The destruction of motherhood in the 1960s was the beginning of the recent moral decline of the human race, especially in the United States.
The nonfiction book, The Feminine Mystique, by Betty Friedan, “…is widely credited with sparking the beginning of second-wave feminism in the United States” (Friedan). It “begins with an introduction describing what Friedan called “the problem that has no name”—the widespread unhappiness of women in the 1950s and early 1960s. It discusses the lives of several housewives from around the United States who were unhappy despite living in material comfort and being happily married with fine children” (Friedan).
As a result of Friedan emphasizing that a woman’s happiness will be achieved when she places her wants first, motherhood is no longer respected. Forty-nine years of feminist indoctrination in our schools and communities has led to the fall of the strongest role a woman is chosen to embrace; motherhood.
Furthermore, Betty Friedan’s attempt at portraying women as victims became a reality, so children were suffering from emotional abuse and neglect. Mothers began to become narcissistic because of a sense of entitlement.
The less women did to nurture the dignity of their children, the more society began to self destruct.
Interestingly, Friedan documented loads of studies on how the oppression of women was destroying culture, and families would benefit from women’s superiority. Yet the needs of the human beings who can’t thrive without a mothers nurturing were completely ignored.
“Friedan discusses the fact that many children have lost interest in life or emotional growth, attributing the change to the mother’s own lack of fulfillment, a side effect of the feminine mystique. When the mother lacks a self, Friedan notes, she often tries to live through her children, causing the children to lose their own sense of themselves as separate human beings with their own lives” (Friedan).
“She also advocates a new life plan for her women readers, including not viewing housework as a career, not trying to find total fulfillment through marriage and motherhood alone, and finding meaningful work that uses their full mental capacity. She discusses the conflicts that some women may face in this journey to self-actualization, including their own fears and resistance from others. Friedan ends her book by promoting education and meaningful work as the ultimate method by which American women can avoid becoming trapped in the feminine mystique, calling for a drastic rethinking of what it means to be feminine, and offering several educational and occupational suggestions” (Friedan).
Seriously? Enough of this nonsense! It is time for women to defect from mom-culture and assume their dignity.

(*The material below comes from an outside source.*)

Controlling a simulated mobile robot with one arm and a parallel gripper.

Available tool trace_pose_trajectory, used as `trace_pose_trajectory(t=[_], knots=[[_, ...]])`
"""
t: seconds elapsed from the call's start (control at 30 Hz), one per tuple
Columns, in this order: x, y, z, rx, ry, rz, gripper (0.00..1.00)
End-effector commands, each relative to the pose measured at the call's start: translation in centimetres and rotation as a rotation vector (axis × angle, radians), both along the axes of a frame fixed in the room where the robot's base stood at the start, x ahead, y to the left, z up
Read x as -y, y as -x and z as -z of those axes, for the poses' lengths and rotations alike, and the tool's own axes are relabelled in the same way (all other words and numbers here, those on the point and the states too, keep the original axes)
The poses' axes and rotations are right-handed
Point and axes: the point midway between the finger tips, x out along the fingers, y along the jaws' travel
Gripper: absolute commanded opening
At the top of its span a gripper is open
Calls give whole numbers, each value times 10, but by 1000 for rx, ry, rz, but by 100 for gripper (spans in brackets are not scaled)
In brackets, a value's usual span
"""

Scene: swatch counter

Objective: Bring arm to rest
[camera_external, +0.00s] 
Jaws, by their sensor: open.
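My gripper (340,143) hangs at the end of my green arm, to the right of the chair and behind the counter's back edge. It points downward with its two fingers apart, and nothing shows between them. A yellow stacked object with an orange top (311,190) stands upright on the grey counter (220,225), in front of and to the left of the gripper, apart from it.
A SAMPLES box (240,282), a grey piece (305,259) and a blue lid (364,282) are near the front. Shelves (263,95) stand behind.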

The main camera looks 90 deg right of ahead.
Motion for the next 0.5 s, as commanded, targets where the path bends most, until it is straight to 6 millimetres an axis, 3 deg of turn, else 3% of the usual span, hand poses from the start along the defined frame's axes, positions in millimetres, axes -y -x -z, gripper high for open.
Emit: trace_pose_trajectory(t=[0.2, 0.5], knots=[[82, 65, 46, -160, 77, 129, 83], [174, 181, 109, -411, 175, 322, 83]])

Motherhood is not a problem, nor is it lacking in rewards. In fact, women who accept the gift of motherhood have a beautiful aura of grace because of their selflessness. Their work is meaningful because they are the key to the next generations choices.
When mother’s covet their intuitive role, and place their families first without losing their own dignity, children grow up and thrive, and husbands cherish their wives with love, respect, and gifts.
What woman doesn’t want the adulation of the people she loves the most? One must wonder about any woman who places her own wants above those she loves because that is just plain evil.
Moreover, the mystique that Friedan destroyed in the intuitive nature of women, are the virtues we no longer witness in the character of many human beings. Psychopaths and sociopaths are the result of miserable parenting, and narcissistic personality disorder.
Women who cultivate a spirit of love, respect, compassion, loyalty, self-discipline, responsibility, work ethic, chastity, prudence, and fortitude reap precisely what they sew. Learned children who grow up to become noble adults.
If Our Blessed Mother Mary had wondered about a lack of self, Jesus wouldn’t have fulfilled God’s plan for salvation. If Abe Lincoln’s mother was never home he wouldn’t have become the President who worked to free slaves. If Jaycee Lee Dugard had not seen the grace of her children after being kidnapped, raped, and held hostage for 18 years she never would have hoped for freedom.
Right now, Procter and Gamble is airing commercials that demonstrate the reward of selfless mothering, as they applaud Olympic contenders and their mothers.
Obviously there is a priceless reward for unconditional motherhood. As Edith Stein so eloquently stated, “Our country needs what women are.”